>>>

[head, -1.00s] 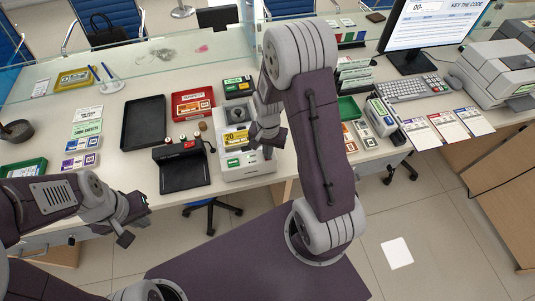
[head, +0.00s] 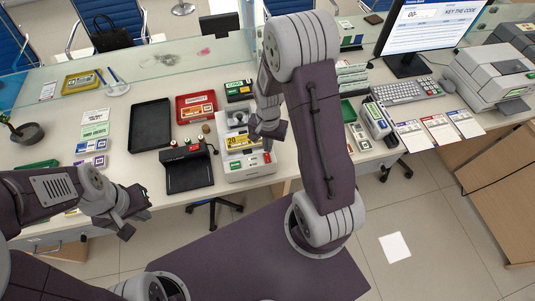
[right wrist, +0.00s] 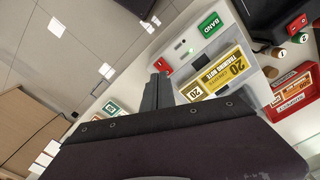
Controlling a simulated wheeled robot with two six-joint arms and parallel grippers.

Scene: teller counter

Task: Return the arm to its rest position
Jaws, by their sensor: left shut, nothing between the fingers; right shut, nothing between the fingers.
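My right arm rises in the middle of the head view. Its gripper (head: 268,134) is shut and empty, over the pale note machine (head: 248,170) on the counter. I cannot tell the exact gap between the fingers and the machine. My left gripper (head: 135,212) is shut and empty at the lower left, in front of the counter's near edge.
A black tray (head: 150,126), a red tray (head: 197,107) and a black device (head: 188,174) stand left of the machine. A keyboard (head: 398,91), monitor and printer (head: 490,73) are at the right. A glass screen runs along the back.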

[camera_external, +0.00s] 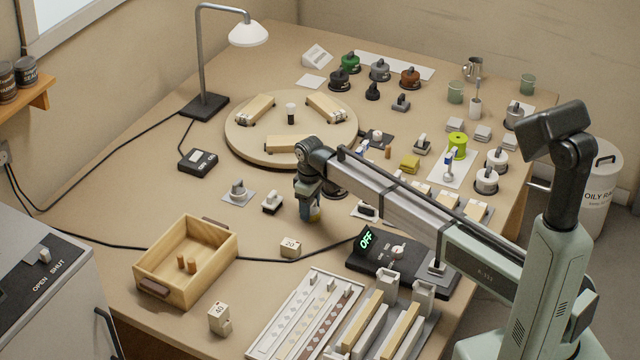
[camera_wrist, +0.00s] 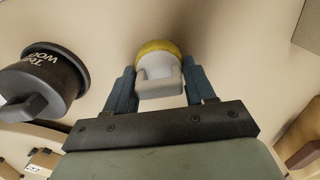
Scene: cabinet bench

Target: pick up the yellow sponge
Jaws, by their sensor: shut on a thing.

<<<

*What you need to do*:
In the records above, locate the lines holding the word "Scene". Copy each of them.

*Reply*:
Scene: teller counter
Scene: cabinet bench

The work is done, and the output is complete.